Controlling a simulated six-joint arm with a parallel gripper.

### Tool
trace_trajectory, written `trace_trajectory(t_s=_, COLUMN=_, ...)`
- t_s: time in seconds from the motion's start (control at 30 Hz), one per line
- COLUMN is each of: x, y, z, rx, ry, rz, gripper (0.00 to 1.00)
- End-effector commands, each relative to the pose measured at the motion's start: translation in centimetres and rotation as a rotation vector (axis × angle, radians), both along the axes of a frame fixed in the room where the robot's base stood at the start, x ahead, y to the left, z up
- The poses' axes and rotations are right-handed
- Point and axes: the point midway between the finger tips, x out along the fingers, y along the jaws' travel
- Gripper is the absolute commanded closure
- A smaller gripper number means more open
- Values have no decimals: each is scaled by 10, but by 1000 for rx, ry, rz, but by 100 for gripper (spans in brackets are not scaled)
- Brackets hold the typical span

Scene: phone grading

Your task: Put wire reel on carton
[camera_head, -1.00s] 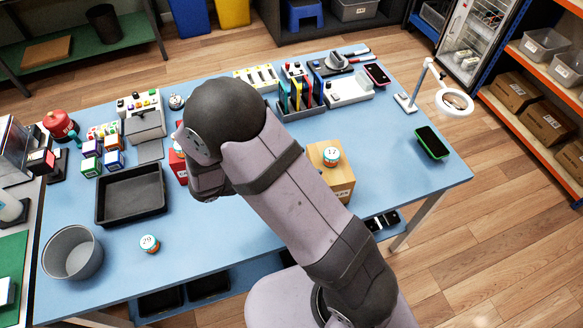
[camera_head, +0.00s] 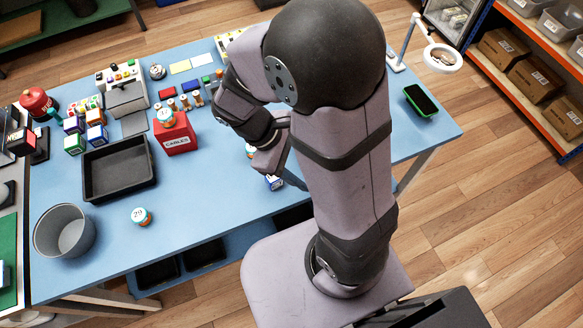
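A wire reel (camera_head: 141,216) with a white top and the number 29 stands alone on the blue table, right of the grey bucket. A second reel (camera_head: 165,117) rests on top of the red box (camera_head: 176,138) marked CABLES. A third small round thing (camera_head: 249,150), probably a reel, shows partly beside my gripper. My gripper (camera_head: 268,160) points down over the table, right of the red box. Its fingers are not clear enough to tell open from shut. The tan carton seen earlier is hidden behind my arm.
A black tray (camera_head: 119,190) and a grey bucket (camera_head: 64,232) stand on the left of the table (camera_head: 215,185). Small cubes (camera_head: 86,136) sit behind the tray. A blue-and-white item (camera_head: 274,182) is partly hidden below my gripper.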

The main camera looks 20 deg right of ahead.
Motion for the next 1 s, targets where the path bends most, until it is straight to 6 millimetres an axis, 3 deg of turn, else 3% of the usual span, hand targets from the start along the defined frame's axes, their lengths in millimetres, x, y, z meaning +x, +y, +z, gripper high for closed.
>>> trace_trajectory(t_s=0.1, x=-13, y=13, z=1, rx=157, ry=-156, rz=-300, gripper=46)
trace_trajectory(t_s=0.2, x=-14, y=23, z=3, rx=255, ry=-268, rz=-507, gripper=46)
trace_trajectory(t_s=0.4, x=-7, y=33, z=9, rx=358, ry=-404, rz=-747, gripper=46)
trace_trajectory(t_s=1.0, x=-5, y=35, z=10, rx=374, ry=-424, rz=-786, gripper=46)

########################################

- [WHAT YOU HAVE TO DO]:
With all pictures left out, please transcribe exactly the lines from the start of the material through the line with "Motion for the".

- [THE OUTPUT]:
Controlling a simulated six-joint arm with a parallel gripper.

### Tool
trace_trajectory, written `trace_trajectory(t_s=_, COLUMN=_, ...)`
- t_s: time in seconds from the motion's start (control at 30 Hz), one per line
- COLUMN is each of: x, y, z, rx, ry, rz, gripper (0.00 to 1.00)
- End-effector commands, each relative to the pose measured at the motion's start: translation in centimetres and rotation as a rotation vector (axis × angle, radians), both along the axes of a frame fixed in the room where the robot's base stood at the start, x ahead, y to the left, z up
- The poses' axes and rotations are right-handed
- Point and axes: the point midway between the finger tips, x out along the fingers, y along the jaws' travel
- Gripper is the absolute commanded closure
- A smaller gripper number means more open
- Values have no decimals: each is scaled by 10, but by 1000 for rx, ry, rz, but by 100 for gripper (spans in brackets are not scaled)
- Brackets hold the typical span

Scene: phone grading

Your task: Put wire reel on carton
[camera_head, -1.00s] 
[camera_head, +0.00s] 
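A wire reel (camera_head: 141,216) with a white top and the number 29 stands alone on the blue table, right of the grey bucket. A second reel (camera_head: 165,117) rests on top of the red box (camera_head: 176,138) marked CABLES. A third small round thing (camera_head: 249,150), probably a reel, shows partly beside my gripper. My gripper (camera_head: 268,160) points down over the table, right of the red box. Its fingers are not clear enough to tell open from shut. The tan carton seen earlier is hidden behind my arm.
A black tray (camera_head: 119,190) and a grey bucket (camera_head: 64,232) stand on the left of the table (camera_head: 215,185). Small cubes (camera_head: 86,136) sit behind the tray. A blue-and-white item (camera_head: 274,182) is partly hidden below my gripper.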

The main camera looks 20 deg right of ahead.
Motion for the next 1 s, targets where the path bends most, until it is straight to 6 millimetres an axis, 3 deg of turn, else 3% of the usual span, hand targets from the start along the defined frame's axes, their lengths in millimetres, x, y, z meaning +x, +y, +z, gripper high for closed.

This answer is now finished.